** START AVAILABLE RECORDS **
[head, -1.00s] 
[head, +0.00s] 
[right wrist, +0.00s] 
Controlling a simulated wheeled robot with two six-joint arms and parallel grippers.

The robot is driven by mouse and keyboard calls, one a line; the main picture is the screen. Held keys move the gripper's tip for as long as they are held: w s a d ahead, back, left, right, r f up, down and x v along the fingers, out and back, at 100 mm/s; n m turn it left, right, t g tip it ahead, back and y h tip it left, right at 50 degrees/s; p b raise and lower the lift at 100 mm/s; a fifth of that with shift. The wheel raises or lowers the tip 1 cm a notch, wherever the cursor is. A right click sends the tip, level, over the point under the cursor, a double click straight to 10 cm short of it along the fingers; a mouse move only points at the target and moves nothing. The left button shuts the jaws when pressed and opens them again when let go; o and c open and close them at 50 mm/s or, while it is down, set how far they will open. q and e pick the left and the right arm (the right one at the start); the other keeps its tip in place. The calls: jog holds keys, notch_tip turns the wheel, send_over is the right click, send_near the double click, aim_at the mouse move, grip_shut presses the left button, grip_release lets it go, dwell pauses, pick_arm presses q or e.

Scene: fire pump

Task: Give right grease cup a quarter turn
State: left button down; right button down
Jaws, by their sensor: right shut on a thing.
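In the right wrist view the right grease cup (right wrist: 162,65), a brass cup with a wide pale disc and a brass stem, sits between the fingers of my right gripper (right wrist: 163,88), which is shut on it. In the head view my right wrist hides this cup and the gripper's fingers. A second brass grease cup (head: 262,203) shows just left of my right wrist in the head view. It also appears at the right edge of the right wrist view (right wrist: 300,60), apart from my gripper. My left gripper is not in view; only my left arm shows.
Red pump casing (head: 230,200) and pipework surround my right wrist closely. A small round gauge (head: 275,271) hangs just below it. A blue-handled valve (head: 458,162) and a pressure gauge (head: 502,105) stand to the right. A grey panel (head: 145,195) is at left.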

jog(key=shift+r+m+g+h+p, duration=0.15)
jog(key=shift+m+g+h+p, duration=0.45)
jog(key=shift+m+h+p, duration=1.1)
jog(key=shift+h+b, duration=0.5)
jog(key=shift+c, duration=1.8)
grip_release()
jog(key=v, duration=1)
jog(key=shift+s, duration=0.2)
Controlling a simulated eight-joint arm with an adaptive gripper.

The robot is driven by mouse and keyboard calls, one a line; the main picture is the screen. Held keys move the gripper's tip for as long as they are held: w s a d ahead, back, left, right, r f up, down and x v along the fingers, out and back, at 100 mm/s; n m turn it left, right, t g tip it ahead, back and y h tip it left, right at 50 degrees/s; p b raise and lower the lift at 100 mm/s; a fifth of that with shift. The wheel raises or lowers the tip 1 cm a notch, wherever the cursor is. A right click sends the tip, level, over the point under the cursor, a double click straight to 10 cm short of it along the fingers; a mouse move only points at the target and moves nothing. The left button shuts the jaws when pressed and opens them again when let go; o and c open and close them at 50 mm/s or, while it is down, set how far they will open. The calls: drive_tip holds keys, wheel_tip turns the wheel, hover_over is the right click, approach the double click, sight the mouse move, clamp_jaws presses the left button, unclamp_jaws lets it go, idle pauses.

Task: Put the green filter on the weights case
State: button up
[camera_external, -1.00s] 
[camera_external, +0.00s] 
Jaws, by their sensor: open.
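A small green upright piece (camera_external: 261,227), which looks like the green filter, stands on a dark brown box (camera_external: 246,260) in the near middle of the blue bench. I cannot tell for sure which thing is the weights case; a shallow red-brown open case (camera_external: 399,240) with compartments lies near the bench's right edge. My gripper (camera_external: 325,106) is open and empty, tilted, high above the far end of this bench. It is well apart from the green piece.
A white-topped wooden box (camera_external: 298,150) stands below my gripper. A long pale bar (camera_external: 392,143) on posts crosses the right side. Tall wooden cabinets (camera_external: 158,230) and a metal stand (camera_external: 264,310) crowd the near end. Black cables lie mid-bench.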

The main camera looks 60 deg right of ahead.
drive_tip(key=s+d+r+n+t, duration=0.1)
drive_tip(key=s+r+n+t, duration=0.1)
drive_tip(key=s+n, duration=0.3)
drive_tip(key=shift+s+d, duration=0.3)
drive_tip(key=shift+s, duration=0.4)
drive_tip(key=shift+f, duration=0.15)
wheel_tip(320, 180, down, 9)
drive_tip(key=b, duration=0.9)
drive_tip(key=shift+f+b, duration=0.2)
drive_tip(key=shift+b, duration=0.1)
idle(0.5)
** END AVAILABLE RECORDS **
** START AVAILABLE RECORDS **
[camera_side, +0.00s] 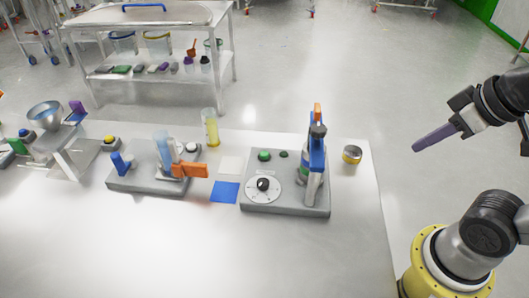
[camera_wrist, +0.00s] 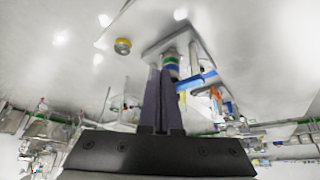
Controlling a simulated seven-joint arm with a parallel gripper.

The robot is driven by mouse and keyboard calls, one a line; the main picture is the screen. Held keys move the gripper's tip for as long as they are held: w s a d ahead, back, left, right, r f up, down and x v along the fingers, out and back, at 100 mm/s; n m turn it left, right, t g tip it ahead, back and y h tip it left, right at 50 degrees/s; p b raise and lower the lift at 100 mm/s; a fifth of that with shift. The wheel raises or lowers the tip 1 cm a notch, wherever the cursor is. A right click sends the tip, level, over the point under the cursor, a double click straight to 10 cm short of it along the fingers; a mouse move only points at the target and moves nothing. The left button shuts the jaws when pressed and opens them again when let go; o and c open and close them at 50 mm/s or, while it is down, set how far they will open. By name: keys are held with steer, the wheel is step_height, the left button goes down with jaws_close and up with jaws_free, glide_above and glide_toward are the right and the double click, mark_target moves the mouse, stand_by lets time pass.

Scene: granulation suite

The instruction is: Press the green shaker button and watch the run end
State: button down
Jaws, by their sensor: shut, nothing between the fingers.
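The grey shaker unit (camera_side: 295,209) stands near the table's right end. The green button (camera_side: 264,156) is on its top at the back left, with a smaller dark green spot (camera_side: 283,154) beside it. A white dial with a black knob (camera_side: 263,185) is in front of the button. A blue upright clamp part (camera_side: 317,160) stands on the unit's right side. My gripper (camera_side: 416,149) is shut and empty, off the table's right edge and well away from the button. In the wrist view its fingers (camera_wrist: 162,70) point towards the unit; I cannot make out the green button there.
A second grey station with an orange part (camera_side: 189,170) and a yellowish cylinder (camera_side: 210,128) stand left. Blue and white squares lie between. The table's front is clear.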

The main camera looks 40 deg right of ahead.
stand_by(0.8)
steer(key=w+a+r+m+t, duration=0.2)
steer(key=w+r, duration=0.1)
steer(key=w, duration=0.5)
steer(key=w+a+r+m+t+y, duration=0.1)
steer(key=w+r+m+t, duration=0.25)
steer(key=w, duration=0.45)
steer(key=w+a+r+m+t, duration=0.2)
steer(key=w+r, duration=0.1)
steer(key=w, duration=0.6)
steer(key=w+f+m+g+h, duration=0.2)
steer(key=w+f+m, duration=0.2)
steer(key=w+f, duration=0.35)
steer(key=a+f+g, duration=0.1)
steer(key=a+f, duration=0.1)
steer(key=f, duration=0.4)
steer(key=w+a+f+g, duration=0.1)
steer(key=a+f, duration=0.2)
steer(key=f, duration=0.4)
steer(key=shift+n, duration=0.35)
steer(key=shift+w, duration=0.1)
** END AVAILABLE RECORDS **
What is the number of lines above that hold the string "State"? Answer with that number alone.

3